Sunday, September 4, 2011

The final reel at the Red Vic Movie House

Vivre sa vie
Sita Sings the Blues
Let the Right One In
Inglourious Basterds
The City of Lost Children
The Fall
Small Change
Tiny Furniture
Harold and Maude

It looks paltry when I just write down the titles, but I believe that that's the complete list of all the movies I saw at the Red Vic Movie House, from the time I moved to the Inner Sunset in January 2009 until the cinema (sadly) closed at the end of July. Consider this a belated obituary.

I feel like there were dozens more movies that I could have or should have seen there (and then maybe, my magical thinking goes, the cinema wouldn't have closed), but this list represents some amazing movies and some indelible memories. I remember seeing Vivre sa vie on a lonely winter Saturday when I was still quite new to San Francisco and finding my way. The heroine is an elusive, mysterious character, and not a role model -- except that I could relate to how she finds solace or catharsis by sitting in a cinema and watching movies. After all, that was what I was doing myself.

Looking at the list I am struck by how many of the movies I saw at the Red Vic have to do with cinephilia or at least have scenes set in movie theaters. Vivre sa vie: the unforgettable scene of Anna Karina watching The Passion of Joan of Arc. Inglourious Basterds: a cinephile's fever dream, with an elaborate climax taking place inside of a movie theater. The Fall: another cinephilic fever dream, a movie that became a cult classic at the Red Vic, its breathtaking images demanding to be seen on the big screen. Small Change: the movie theater provides the backdrop for many of the children's everyday adventures. Inglourious Basterds and The Fall also have strong messages about the power of cinema for good or for ill, how stories capture our imagination and can hurt us or heal us. As does the backstory of Sita Sings the Blues, an animated film made by a woman struggling to get over a bad breakup, transforming her pain into cinematic art.

Holidays were another running theme of my Red Vic moviegoing experience. Let the Right One In as a just-before-Halloween scary treat. The Fall on New Year's Day 2010, the cinema filled with lonely souls. My birthday this year, celebrated with classic cocktails at the Alembic followed by a screening of Vertigo at the Red Vic -- my "HitchCocktail Party." The next day, the Bay Guardian interviewed one of the Red Vic's owners about the cinema's upcoming closure. She said "It's been a long, slow, steady decline. Then again, I worked last night and it was pretty busy for Vertigo." Can I and my party take credit for that?

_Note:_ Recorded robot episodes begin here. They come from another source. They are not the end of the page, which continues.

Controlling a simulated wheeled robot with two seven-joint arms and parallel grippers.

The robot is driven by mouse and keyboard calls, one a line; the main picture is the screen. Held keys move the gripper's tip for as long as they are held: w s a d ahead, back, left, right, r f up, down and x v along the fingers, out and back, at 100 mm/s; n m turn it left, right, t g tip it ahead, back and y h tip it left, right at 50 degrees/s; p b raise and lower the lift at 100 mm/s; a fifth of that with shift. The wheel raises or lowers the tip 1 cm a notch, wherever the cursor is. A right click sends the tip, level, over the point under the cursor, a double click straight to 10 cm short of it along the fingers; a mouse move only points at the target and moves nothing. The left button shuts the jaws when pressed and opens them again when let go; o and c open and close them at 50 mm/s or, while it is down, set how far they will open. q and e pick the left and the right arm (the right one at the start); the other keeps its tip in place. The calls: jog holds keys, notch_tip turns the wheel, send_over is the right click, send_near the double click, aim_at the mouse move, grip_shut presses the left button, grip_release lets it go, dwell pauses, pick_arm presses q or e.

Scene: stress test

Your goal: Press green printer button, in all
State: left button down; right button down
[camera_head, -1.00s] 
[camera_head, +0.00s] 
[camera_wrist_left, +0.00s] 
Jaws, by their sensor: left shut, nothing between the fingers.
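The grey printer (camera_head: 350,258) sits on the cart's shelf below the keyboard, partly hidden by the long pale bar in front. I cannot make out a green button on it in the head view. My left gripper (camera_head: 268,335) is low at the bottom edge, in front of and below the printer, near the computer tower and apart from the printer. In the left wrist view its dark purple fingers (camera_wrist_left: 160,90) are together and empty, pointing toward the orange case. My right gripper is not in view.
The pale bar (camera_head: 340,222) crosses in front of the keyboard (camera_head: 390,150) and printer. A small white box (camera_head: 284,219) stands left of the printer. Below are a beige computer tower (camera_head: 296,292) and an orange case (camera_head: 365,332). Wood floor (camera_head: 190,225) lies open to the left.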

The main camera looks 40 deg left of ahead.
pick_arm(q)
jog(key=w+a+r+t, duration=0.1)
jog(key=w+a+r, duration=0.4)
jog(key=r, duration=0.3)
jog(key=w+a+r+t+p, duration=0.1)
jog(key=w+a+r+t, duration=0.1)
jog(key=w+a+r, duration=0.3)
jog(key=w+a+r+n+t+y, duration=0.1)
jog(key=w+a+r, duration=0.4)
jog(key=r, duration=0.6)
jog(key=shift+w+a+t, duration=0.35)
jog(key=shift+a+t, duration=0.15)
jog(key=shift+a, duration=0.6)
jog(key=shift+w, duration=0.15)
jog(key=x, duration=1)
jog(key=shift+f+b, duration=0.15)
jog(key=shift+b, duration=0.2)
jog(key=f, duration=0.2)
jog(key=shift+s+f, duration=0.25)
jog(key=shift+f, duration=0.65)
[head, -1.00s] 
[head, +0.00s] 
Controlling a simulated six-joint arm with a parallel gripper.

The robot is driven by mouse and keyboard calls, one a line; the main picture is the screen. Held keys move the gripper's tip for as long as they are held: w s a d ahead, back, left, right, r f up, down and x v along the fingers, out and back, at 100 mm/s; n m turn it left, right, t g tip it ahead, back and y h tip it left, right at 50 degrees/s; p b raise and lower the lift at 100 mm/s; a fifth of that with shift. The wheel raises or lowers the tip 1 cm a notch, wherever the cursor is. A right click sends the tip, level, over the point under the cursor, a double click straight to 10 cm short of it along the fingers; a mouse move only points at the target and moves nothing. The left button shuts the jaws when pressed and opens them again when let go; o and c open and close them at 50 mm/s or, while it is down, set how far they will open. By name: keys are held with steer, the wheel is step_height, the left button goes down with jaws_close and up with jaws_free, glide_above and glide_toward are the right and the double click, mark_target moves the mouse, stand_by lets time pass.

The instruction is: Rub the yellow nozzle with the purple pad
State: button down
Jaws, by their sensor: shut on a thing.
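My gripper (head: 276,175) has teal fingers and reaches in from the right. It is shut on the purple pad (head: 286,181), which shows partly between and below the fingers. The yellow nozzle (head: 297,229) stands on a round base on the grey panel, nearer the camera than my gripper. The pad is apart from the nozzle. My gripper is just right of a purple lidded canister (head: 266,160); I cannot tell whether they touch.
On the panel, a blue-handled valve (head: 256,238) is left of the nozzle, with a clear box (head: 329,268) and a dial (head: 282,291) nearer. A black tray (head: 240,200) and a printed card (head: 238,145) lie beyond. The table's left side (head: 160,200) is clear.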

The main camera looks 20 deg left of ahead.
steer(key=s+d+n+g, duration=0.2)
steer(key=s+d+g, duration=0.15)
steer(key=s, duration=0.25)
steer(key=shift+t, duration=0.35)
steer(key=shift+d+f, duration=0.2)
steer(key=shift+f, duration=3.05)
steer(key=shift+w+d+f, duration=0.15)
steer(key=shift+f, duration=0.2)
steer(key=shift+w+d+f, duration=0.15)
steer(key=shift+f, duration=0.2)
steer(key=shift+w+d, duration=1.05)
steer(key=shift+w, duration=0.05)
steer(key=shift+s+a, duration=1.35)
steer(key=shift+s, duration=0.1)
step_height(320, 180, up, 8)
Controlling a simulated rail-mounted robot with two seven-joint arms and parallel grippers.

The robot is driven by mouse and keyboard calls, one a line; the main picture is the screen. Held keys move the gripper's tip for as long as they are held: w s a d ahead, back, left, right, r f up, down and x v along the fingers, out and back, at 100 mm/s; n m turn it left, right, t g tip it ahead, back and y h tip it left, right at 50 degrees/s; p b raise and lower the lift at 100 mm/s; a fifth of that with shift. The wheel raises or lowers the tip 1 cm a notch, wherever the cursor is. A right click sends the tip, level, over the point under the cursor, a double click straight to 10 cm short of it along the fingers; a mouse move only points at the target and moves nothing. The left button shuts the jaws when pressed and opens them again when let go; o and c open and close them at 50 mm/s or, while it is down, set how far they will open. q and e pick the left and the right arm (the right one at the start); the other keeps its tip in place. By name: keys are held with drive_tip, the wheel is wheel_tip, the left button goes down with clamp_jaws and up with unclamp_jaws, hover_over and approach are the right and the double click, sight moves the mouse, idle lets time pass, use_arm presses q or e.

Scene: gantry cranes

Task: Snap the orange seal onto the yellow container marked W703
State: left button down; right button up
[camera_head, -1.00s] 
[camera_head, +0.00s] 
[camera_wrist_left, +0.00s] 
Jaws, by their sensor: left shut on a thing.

I wasn't too impressed by The City of Lost Children (amazing set design and visual sense, but I found the story lacking), and Small Change is fairly minor Truffaut, but other than that, I will gladly recommend all of the above movies. And just look at the range of movies that the Red Vic showed! While many of its screenings were of recent-ish indie-ish films, it always made time for the classics. How could I not love a movie theater where I first experienced both a French New Wave classic and a film (Tiny Furniture) made by a young woman who graduated from college the same year I did?

I was there on the final weekend to see Harold and Maude, the cultiest of the Red Vic's cult classics, and I miss the Red Vic Movie House already. So, with Anna Karina, let's shed a tear for what we witnessed on the silver screen:

and with Harold and Maude, watch the sun go down on this piece of San Francisco history.